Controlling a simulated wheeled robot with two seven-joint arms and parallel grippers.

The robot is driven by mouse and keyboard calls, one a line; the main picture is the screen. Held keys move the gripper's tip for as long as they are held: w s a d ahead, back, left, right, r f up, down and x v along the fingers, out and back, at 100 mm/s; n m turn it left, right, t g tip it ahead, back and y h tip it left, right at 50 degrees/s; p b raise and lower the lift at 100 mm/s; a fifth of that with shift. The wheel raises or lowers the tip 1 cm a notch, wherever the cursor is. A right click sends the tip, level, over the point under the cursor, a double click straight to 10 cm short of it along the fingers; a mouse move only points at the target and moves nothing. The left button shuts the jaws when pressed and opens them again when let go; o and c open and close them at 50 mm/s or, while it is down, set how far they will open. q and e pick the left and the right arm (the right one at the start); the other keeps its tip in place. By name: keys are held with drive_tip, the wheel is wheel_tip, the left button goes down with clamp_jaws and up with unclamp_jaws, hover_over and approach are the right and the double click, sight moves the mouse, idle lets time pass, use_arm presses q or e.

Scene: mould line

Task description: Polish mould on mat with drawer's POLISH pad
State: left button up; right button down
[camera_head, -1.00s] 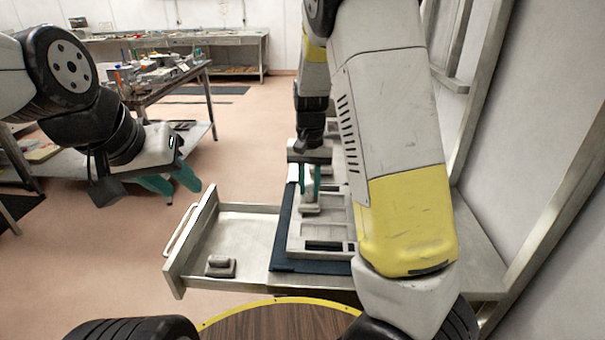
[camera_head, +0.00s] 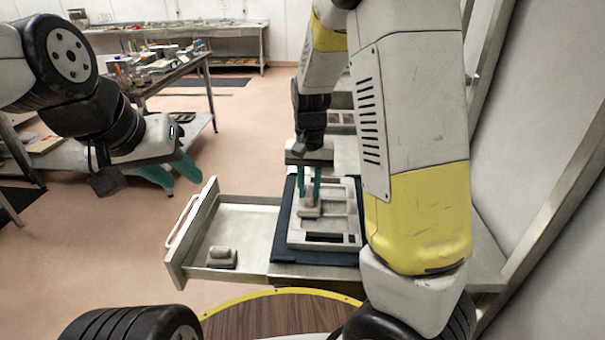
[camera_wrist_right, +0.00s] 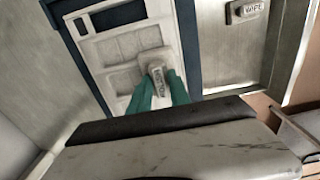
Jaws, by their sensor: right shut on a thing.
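My right gripper (camera_head: 310,186) is shut on a grey pad (camera_head: 309,209), which is over the pale mould (camera_head: 296,241). The pad appears to rest on the mould's face. The right wrist view shows the pad (camera_wrist_right: 157,80) between the green fingers, its label hard to read, with the mould's recessed panels (camera_wrist_right: 110,48) beside it. The mould lies on a dark blue mat (camera_head: 279,240). The open drawer (camera_head: 245,215) holds another grey pad (camera_head: 221,258), whose label reads WIPE in the right wrist view (camera_wrist_right: 246,10). My left gripper (camera_head: 180,172) is open and empty, left of the drawer.
A cluttered workbench (camera_head: 165,82) stands at the back left, with a long bench (camera_head: 180,30) behind it. A metal frame and wall close in the right side. A round wooden top with a yellow edge (camera_head: 285,293) is in front. The floor left of the drawer is clear.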

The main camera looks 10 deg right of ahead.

• • •

- _To do_:
Quote the data above in full and without alteration; skip the pictures.

- _Answer to the problem_:
Controlling a simulated wheeled robot with two seven-joint arms and parallel grippers.

The robot is driven by mouse and keyboard calls, one a line; the main picture is the screen. Held keys move the gripper's tip for as long as they are held: w s a d ahead, back, left, right, r f up, down and x v along the fingers, out and back, at 100 mm/s; n m turn it left, right, t g tip it ahead, back and y h tip it left, right at 50 degrees/s; p b raise and lower the lift at 100 mm/s; a fifth of that with shift. The wheel raises or lowers the tip 1 cm a notch, wherever the cursor is. A right click sends the tip, level, over the point under the cursor, a double click straight to 10 cm short of it along the fingers; a mouse move only points at the target and moves nothing. The left button shuts the jaws when pressed and opens them again when let go; o and c open and close them at 50 mm/s or, while it is down, set how far they will open. q and e pick the left and the right arm (the right one at the start); the other keeps its tip in place. By name: keys are held with drive_tip, the wheel is wheel_tip, the left button goes down with clamp_jaws and up with unclamp_jaws, hover_over and approach are the right and the double click, sight moves the mouse, idle lets time pass, use_arm presses q or e.

Scene: mould line

Task description: Polish mould on mat with drawer's POLISH pad
State: left button up; right button down
[camera_head, -1.00s] 
[camera_head, +0.00s] 
[camera_wrist_right, +0.00s] 
Jaws, by their sensor: right shut on a thing.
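My right gripper (camera_head: 310,186) is shut on a grey pad (camera_head: 309,209), which is over the pale mould (camera_head: 296,241). The pad appears to rest on the mould's face. The right wrist view shows the pad (camera_wrist_right: 157,80) between the green fingers, its label hard to read, with the mould's recessed panels (camera_wrist_right: 110,48) beside it. The mould lies on a dark blue mat (camera_head: 279,240). The open drawer (camera_head: 245,215) holds another grey pad (camera_head: 221,258), whose label reads WIPE in the right wrist view (camera_wrist_right: 246,10). My left gripper (camera_head: 180,172) is open and empty, left of the drawer.
A cluttered workbench (camera_head: 165,82) stands at the back left, with a long bench (camera_head: 180,30) behind it. A metal frame and wall close in the right side. A round wooden top with a yellow edge (camera_head: 285,293) is in front. The floor left of the drawer is clear.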

The main camera looks 10 deg right of ahead.

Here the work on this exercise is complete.